• DIRECTIVE: Return all lines where the word "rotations" can be found.

• MATERIAL:

======

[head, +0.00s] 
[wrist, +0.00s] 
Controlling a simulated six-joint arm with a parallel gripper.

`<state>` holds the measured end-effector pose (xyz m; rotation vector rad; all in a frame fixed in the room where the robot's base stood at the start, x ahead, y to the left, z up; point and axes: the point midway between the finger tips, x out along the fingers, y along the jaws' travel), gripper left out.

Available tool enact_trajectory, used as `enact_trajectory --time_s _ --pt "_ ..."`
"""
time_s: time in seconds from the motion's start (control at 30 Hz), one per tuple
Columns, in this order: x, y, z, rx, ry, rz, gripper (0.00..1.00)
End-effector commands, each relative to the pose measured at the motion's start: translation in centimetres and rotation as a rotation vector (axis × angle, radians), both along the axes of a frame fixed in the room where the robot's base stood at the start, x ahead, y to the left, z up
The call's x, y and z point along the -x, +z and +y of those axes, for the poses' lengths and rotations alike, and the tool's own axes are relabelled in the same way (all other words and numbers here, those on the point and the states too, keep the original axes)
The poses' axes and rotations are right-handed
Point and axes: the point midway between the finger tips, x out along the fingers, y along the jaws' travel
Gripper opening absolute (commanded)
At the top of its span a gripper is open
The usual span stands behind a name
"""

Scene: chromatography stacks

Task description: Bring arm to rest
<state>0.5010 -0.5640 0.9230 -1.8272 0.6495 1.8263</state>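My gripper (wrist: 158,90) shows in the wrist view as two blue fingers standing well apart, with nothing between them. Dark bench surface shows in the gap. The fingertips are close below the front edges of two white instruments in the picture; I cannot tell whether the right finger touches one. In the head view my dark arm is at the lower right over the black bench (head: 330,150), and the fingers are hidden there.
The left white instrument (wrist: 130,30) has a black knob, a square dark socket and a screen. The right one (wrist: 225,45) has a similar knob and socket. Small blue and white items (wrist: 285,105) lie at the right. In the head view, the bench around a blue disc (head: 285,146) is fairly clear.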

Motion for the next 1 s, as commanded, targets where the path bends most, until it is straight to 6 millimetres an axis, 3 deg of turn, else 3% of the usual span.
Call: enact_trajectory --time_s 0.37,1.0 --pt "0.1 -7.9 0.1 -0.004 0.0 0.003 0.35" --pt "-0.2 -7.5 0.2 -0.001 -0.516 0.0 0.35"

======

• RESPONSE TO THE EXERCISE:
The call's x, y and z point along the -x, +z and +y of those axes, for the poses' lengths and rotations alike, and the tool's own axes are relabelled in the same way (all other words and numbers here, those on the point and the states too, keep the original axes)
The poses' axes and rotations are right-handed

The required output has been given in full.